Data provided ::
○ ○ ○ ○ ○ ○ ○
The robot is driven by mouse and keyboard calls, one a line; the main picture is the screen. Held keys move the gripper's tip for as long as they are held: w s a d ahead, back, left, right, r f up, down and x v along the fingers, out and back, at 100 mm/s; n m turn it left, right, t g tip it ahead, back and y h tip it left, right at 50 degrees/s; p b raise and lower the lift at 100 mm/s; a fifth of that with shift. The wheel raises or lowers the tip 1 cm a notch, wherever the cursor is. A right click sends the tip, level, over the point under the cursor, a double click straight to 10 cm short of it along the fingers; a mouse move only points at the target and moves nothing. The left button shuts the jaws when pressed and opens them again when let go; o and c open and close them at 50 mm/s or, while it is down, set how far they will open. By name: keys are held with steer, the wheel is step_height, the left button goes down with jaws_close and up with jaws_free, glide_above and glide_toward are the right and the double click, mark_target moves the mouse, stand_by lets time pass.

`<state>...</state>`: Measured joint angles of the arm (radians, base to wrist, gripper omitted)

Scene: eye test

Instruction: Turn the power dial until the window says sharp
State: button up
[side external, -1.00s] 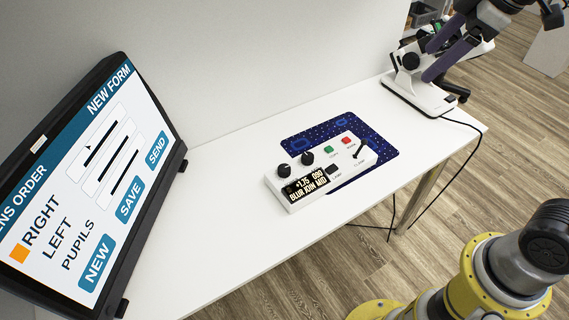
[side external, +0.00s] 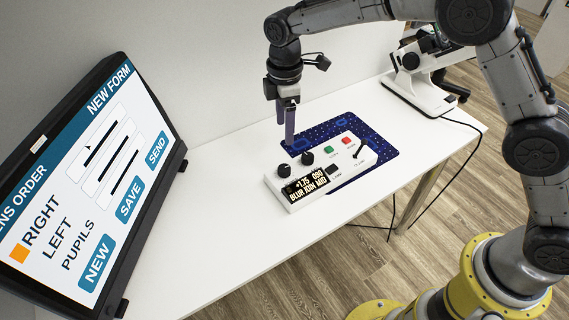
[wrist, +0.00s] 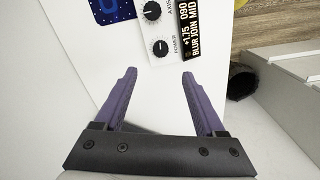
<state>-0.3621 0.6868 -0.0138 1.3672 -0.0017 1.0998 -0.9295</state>
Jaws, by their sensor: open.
○ ○ ○ ○ ○ ○ ○
Task details :: Return the number of lines that include the word "gripper", and nothing else.

Expected answer :: 2